Return the lines below that carry the word "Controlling".

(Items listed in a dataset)
## Begin
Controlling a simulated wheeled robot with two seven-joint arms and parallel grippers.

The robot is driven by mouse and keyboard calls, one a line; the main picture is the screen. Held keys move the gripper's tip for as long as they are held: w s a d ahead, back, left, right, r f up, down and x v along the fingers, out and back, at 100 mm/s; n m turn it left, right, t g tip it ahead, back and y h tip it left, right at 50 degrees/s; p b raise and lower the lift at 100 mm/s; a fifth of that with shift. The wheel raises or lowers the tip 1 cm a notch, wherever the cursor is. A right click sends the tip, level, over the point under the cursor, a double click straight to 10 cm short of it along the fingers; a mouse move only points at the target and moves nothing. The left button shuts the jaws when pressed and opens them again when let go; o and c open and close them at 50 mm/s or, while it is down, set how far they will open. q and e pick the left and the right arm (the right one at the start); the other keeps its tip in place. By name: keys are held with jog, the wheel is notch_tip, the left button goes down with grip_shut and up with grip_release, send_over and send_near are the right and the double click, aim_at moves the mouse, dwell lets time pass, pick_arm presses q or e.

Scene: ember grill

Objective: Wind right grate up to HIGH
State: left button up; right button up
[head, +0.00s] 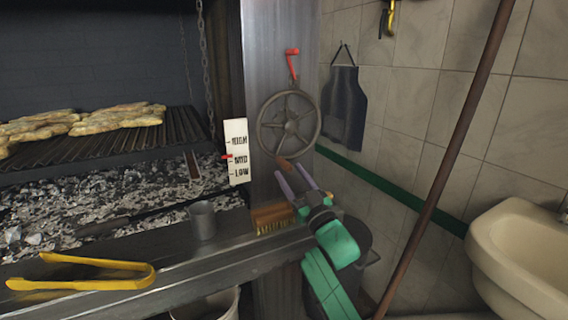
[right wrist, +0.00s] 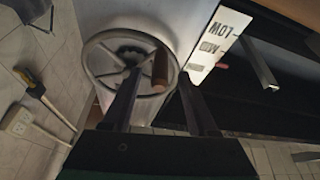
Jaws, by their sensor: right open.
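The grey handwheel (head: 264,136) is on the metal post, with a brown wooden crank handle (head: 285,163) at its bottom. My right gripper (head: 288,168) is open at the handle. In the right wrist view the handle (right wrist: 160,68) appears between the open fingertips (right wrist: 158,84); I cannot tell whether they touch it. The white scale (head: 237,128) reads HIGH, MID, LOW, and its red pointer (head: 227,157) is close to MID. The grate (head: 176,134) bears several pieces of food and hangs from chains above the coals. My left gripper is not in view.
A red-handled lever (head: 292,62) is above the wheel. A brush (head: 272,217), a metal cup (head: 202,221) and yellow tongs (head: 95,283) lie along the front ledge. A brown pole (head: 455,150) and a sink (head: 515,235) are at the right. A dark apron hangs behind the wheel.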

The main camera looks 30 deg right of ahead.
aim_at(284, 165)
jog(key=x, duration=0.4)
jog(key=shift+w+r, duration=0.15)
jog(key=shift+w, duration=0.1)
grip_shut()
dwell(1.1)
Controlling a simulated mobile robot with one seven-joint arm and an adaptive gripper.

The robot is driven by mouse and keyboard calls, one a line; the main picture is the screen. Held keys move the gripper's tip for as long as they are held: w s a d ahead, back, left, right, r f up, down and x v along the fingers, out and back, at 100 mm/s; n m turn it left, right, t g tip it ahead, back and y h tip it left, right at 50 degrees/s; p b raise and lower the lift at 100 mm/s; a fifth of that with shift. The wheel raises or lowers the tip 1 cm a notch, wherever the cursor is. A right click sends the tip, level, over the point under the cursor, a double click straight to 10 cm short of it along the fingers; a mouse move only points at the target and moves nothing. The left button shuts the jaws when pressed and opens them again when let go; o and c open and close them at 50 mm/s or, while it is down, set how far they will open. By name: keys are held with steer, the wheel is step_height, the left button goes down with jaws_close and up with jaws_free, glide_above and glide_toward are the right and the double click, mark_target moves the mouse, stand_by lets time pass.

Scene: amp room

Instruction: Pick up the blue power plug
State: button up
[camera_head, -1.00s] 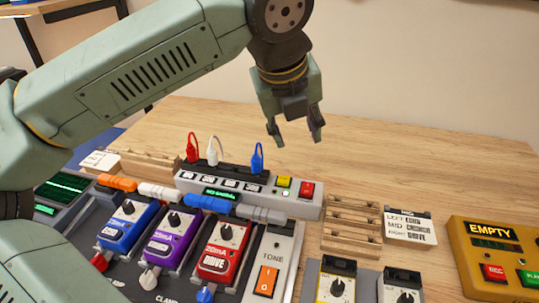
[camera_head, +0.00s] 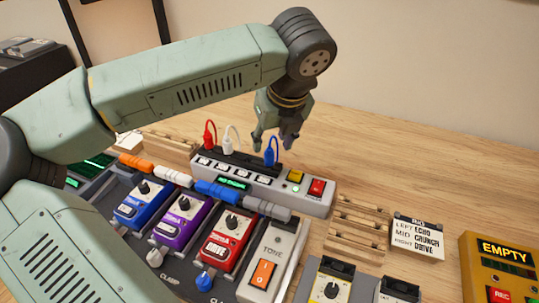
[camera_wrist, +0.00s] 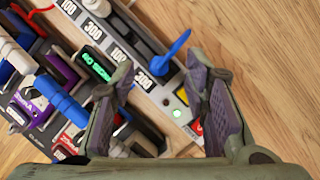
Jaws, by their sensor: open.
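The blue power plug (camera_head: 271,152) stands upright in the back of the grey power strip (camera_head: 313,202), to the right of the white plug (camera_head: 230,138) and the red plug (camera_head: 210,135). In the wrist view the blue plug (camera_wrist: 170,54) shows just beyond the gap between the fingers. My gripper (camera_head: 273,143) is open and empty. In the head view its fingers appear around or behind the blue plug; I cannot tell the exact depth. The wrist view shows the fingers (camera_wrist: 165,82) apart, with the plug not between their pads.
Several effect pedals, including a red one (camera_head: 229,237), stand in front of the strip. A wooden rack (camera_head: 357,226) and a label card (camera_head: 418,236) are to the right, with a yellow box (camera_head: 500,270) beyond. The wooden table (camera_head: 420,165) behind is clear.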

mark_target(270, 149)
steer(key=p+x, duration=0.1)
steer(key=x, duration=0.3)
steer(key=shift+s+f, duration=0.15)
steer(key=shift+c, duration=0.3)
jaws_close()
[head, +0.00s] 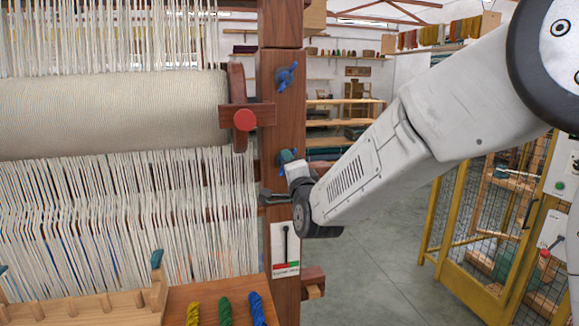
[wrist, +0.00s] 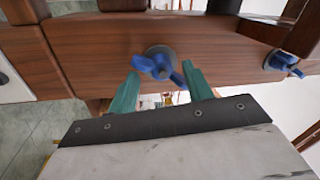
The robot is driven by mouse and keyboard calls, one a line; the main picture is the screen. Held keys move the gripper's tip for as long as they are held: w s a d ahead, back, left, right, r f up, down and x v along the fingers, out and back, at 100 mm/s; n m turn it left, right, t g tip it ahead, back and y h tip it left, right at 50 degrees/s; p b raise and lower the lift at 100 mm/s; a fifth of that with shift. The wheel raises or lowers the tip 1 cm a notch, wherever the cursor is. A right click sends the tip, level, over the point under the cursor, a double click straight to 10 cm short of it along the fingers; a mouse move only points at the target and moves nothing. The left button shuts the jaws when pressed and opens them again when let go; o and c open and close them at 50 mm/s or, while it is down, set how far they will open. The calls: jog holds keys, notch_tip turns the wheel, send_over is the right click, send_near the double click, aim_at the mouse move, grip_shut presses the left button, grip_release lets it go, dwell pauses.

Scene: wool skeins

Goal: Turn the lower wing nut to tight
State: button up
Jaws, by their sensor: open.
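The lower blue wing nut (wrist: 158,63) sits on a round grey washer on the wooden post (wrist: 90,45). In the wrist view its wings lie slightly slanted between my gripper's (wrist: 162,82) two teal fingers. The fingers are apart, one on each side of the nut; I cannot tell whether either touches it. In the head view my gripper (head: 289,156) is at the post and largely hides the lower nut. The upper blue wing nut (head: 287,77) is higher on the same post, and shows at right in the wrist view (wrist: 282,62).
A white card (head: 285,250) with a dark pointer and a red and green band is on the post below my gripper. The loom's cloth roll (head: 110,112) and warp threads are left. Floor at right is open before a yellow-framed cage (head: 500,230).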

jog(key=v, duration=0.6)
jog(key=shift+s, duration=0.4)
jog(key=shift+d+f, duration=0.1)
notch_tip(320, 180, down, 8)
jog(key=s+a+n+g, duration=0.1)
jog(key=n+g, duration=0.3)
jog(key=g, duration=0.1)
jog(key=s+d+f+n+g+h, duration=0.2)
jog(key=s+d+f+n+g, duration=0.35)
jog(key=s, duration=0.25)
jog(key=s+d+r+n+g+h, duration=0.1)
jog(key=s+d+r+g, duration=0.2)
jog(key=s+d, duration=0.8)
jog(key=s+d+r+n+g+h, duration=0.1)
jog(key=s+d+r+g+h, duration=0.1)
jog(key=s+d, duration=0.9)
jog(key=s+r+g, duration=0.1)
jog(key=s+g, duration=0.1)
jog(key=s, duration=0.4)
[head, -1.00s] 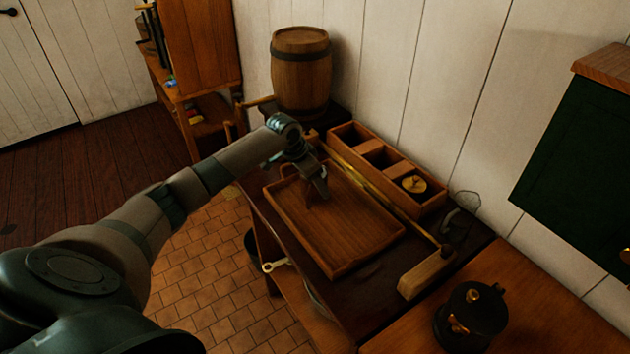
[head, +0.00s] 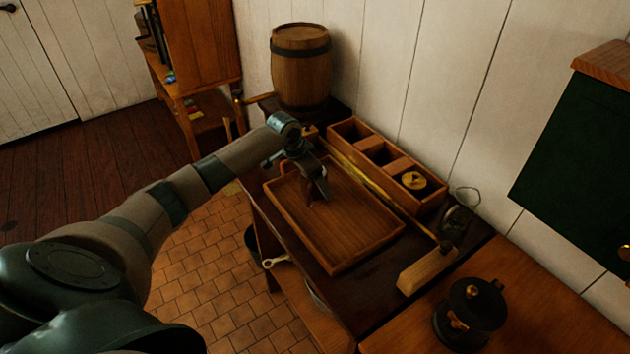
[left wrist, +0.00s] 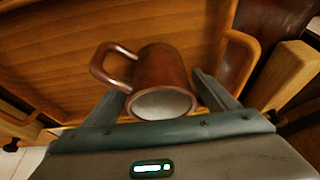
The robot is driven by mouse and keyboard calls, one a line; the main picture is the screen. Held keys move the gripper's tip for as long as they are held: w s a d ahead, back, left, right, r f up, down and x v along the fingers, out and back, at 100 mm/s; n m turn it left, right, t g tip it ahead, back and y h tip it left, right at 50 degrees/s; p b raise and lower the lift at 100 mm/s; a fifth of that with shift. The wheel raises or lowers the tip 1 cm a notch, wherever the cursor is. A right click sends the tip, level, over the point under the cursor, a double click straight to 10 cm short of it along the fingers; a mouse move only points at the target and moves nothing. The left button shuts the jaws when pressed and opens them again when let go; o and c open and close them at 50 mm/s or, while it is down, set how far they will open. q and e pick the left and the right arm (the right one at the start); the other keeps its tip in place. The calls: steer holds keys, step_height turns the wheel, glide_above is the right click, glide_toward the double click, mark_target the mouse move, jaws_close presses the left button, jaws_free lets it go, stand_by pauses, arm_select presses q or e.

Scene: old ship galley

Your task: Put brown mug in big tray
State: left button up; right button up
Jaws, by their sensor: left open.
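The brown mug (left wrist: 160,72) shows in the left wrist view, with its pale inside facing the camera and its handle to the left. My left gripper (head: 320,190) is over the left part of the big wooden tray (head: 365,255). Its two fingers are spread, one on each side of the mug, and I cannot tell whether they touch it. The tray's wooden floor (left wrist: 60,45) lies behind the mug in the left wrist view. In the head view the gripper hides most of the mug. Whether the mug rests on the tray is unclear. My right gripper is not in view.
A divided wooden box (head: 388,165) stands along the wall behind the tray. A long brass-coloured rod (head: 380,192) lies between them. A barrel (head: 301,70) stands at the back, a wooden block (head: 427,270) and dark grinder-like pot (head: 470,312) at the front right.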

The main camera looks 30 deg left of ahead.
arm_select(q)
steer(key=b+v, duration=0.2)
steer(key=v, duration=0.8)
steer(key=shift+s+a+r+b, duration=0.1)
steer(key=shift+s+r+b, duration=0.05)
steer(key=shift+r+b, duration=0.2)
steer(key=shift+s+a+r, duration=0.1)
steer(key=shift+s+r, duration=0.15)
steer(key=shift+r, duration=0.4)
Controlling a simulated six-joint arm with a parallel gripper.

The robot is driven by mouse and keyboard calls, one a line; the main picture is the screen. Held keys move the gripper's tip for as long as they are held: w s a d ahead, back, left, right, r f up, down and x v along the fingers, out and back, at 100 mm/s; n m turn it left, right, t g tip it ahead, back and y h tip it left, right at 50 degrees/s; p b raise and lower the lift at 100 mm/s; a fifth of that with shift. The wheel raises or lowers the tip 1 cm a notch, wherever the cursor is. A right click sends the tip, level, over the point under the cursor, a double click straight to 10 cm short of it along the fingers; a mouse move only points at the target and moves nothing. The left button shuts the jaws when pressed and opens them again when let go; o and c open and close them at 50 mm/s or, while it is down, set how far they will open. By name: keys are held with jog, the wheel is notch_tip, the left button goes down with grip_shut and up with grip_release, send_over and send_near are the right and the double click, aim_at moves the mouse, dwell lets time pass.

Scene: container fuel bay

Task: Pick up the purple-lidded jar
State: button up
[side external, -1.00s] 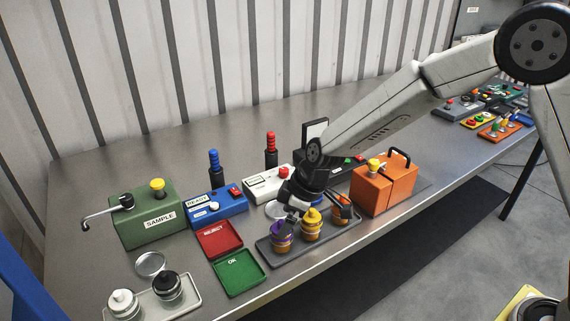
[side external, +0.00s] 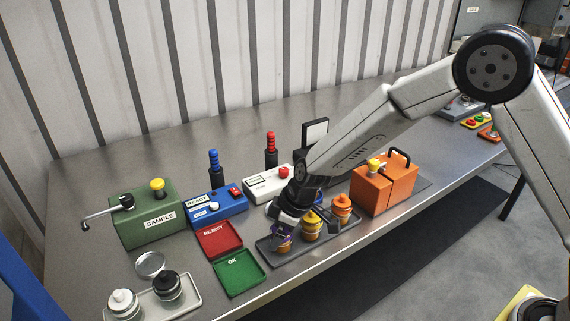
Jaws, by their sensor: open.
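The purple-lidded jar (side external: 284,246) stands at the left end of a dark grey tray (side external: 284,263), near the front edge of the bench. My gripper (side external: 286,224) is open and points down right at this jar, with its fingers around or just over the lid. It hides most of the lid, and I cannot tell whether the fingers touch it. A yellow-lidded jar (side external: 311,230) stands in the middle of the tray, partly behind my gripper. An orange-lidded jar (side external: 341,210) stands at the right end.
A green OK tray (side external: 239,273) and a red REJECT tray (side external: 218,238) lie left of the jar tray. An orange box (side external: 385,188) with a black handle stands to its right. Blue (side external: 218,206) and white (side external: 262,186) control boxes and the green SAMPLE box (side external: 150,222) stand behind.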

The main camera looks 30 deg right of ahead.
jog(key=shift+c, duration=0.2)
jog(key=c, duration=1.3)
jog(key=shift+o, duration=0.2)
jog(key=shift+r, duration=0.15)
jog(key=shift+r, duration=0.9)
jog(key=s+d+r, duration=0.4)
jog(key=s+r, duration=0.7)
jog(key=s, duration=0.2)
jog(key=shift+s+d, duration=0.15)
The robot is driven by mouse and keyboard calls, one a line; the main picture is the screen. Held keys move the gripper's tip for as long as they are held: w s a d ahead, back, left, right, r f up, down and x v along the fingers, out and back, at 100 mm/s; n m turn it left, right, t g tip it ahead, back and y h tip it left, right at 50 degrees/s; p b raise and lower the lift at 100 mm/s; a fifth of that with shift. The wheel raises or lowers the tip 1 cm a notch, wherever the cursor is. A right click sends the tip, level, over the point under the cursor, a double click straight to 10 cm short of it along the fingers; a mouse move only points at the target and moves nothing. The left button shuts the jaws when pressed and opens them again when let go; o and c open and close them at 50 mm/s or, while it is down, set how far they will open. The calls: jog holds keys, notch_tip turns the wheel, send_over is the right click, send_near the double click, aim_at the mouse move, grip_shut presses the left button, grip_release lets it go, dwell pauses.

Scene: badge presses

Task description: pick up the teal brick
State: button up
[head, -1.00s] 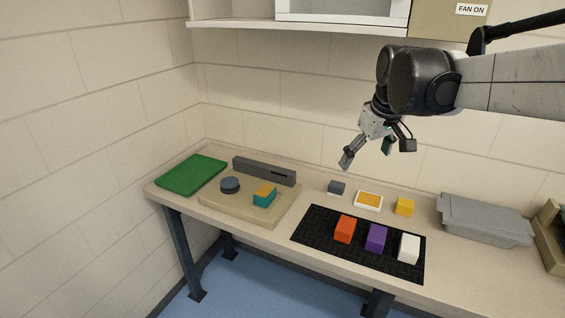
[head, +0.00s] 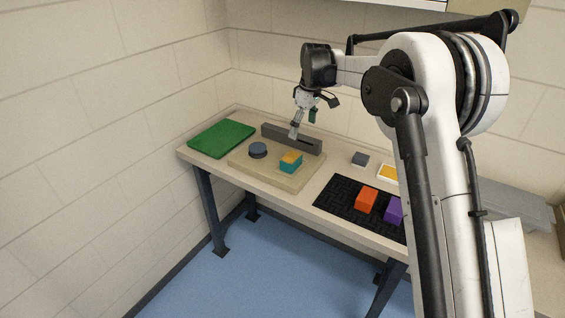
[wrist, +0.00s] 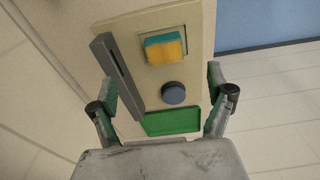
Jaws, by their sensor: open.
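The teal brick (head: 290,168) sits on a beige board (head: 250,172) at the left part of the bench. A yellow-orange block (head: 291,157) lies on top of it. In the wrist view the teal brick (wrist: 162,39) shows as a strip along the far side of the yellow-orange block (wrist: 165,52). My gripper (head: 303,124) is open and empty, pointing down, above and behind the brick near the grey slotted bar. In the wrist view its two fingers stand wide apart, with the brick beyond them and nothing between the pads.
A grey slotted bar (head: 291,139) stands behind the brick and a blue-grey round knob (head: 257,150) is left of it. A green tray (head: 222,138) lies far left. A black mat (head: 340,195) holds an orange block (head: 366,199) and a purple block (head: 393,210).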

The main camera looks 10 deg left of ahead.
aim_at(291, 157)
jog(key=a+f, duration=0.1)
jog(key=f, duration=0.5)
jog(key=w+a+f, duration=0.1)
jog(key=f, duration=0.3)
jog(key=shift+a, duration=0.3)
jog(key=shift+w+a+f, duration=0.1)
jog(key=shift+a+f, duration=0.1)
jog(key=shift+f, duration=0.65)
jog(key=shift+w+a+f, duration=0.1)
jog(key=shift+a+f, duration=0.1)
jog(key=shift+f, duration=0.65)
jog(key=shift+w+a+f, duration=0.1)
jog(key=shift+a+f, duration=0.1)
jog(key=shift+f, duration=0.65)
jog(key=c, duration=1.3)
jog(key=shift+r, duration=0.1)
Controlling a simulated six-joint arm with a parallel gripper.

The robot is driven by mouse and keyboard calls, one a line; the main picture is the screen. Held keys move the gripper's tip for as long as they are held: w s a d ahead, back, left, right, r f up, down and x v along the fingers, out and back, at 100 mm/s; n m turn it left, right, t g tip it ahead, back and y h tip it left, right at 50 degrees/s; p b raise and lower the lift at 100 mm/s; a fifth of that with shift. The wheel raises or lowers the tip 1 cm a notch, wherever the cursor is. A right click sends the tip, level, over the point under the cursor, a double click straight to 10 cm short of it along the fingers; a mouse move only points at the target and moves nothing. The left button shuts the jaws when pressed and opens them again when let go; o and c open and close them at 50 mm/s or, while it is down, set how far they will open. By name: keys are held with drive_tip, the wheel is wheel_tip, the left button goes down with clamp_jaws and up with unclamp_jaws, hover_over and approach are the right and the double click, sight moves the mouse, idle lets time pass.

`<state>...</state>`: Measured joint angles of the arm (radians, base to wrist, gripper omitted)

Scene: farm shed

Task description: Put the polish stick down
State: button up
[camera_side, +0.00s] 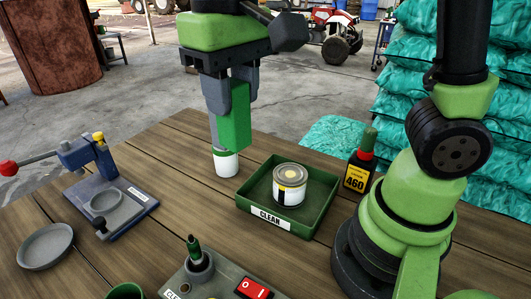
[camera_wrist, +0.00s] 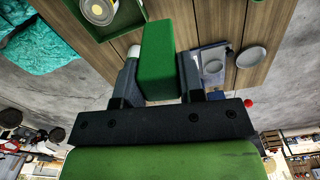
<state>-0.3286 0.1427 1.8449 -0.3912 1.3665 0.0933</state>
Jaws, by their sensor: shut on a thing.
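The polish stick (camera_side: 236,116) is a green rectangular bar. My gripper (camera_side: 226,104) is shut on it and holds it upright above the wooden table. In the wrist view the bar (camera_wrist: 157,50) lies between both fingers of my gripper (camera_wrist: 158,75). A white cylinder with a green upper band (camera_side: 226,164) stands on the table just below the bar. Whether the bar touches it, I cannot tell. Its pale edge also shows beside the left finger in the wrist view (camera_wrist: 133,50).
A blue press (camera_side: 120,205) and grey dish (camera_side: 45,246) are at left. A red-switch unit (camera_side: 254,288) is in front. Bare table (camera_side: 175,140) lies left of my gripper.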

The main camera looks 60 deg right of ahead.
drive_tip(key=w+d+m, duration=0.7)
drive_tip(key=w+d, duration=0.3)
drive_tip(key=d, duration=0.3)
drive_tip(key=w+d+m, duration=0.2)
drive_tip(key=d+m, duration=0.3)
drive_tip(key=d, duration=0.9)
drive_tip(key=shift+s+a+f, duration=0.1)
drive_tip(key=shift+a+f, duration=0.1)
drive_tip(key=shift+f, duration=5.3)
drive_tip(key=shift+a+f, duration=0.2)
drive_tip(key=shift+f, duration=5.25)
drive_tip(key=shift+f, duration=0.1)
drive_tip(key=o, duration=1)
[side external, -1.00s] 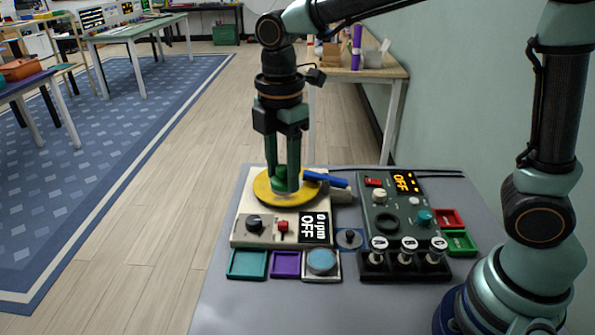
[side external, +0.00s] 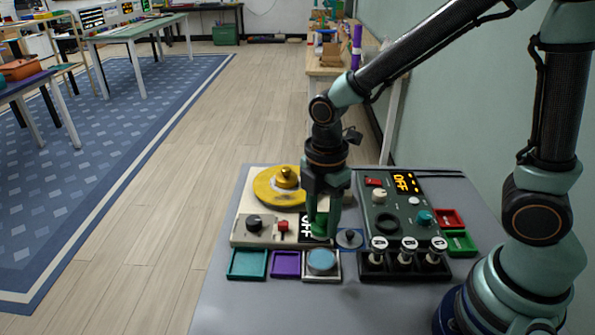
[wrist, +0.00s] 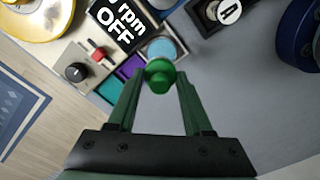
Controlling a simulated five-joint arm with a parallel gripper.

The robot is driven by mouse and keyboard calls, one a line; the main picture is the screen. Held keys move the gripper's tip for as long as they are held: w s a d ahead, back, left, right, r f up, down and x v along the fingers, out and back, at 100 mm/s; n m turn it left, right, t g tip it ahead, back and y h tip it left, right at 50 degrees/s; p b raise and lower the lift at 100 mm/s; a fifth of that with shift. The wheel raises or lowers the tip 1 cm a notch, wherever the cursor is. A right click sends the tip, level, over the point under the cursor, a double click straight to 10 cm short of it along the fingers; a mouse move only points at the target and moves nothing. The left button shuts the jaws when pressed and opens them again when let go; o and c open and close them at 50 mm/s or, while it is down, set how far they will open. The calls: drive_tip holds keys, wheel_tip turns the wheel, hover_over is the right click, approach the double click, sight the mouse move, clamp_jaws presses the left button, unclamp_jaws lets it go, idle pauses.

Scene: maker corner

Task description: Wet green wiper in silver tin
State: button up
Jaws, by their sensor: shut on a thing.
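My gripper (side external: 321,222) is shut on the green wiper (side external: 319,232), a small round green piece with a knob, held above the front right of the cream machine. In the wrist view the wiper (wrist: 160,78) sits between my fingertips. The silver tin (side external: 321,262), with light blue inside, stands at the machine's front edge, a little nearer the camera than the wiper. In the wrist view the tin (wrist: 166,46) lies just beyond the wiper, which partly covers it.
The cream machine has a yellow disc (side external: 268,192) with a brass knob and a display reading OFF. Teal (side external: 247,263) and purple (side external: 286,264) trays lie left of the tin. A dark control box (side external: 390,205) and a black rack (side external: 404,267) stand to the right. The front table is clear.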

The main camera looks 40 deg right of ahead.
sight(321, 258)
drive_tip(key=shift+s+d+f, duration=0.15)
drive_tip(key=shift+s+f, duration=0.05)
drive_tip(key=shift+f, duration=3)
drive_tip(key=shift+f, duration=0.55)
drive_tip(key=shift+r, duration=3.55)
## End
- _Response to this exercise_:
Controlling a simulated wheeled robot with two seven-joint arms and parallel grippers.
Controlling a simulated mobile robot with one seven-joint arm and an adaptive gripper.
Controlling a simulated six-joint arm with a parallel gripper.
Controlling a simulated six-joint arm with a parallel gripper.
Controlling a simulated five-joint arm with a parallel gripper.

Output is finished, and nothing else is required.